Short exercise: From the records, pick out and copy each line containing "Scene".

** START Dataset rows **

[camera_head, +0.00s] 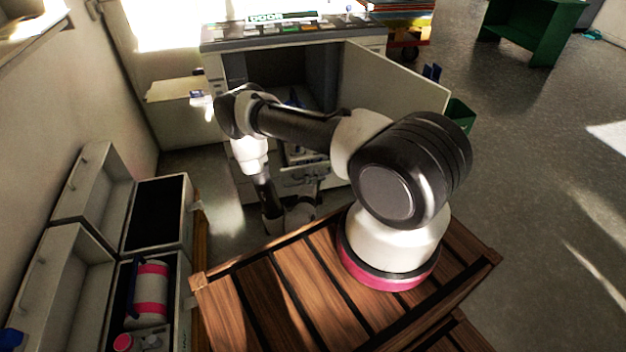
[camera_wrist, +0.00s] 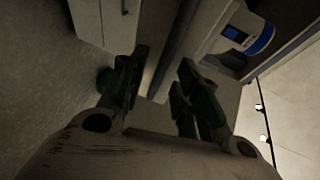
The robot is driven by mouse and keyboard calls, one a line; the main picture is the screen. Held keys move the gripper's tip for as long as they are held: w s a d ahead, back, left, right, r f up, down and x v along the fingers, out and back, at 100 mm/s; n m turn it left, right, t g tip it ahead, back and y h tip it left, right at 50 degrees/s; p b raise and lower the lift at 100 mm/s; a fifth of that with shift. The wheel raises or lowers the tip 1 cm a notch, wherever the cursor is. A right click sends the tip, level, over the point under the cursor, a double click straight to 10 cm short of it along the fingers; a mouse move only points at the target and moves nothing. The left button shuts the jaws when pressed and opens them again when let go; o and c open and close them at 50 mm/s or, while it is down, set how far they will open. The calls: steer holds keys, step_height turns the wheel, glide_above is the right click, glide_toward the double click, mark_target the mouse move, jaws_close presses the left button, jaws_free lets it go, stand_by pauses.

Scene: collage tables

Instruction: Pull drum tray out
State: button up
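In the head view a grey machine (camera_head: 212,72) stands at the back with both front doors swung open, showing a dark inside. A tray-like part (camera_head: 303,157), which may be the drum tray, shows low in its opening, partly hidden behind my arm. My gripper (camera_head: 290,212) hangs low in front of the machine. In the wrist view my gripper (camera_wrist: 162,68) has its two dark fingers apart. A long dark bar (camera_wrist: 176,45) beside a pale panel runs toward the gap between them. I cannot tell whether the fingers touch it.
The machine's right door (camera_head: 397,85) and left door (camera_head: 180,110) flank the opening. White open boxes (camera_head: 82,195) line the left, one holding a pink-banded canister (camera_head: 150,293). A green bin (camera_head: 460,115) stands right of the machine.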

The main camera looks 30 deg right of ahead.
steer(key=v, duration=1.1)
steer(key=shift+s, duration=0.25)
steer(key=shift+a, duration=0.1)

** END Dataset rows **
** START Dataset rows **

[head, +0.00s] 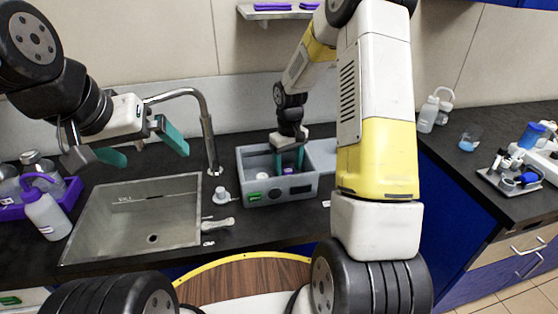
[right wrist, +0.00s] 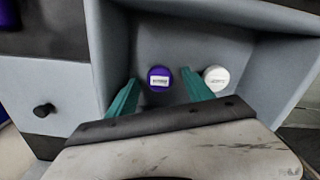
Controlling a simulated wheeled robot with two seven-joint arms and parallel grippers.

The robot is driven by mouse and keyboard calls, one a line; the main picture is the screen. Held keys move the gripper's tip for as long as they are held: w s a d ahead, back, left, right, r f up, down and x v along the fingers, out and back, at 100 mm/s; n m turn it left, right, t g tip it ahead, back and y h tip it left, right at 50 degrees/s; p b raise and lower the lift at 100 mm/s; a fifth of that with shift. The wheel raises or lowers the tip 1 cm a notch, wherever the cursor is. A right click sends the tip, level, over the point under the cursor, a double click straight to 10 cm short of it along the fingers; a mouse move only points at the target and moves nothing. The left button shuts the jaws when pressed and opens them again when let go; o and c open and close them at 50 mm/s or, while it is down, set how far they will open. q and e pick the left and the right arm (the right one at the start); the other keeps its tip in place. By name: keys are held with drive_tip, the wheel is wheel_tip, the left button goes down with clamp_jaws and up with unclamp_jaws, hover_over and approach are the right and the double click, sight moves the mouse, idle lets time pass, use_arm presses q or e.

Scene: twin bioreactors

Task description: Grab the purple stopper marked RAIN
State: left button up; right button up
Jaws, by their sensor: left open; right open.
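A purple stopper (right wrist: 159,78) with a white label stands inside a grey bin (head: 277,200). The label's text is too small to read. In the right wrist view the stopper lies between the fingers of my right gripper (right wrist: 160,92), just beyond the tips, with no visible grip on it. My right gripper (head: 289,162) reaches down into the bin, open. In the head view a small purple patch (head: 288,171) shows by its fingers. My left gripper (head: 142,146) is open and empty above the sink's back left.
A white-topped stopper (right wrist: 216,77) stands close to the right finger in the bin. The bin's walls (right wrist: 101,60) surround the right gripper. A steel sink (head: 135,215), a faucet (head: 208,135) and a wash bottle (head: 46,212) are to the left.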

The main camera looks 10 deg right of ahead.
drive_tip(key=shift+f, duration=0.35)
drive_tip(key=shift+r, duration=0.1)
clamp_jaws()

** END Dataset rows **

The result:
Scene: collage tables
Scene: twin bioreactors

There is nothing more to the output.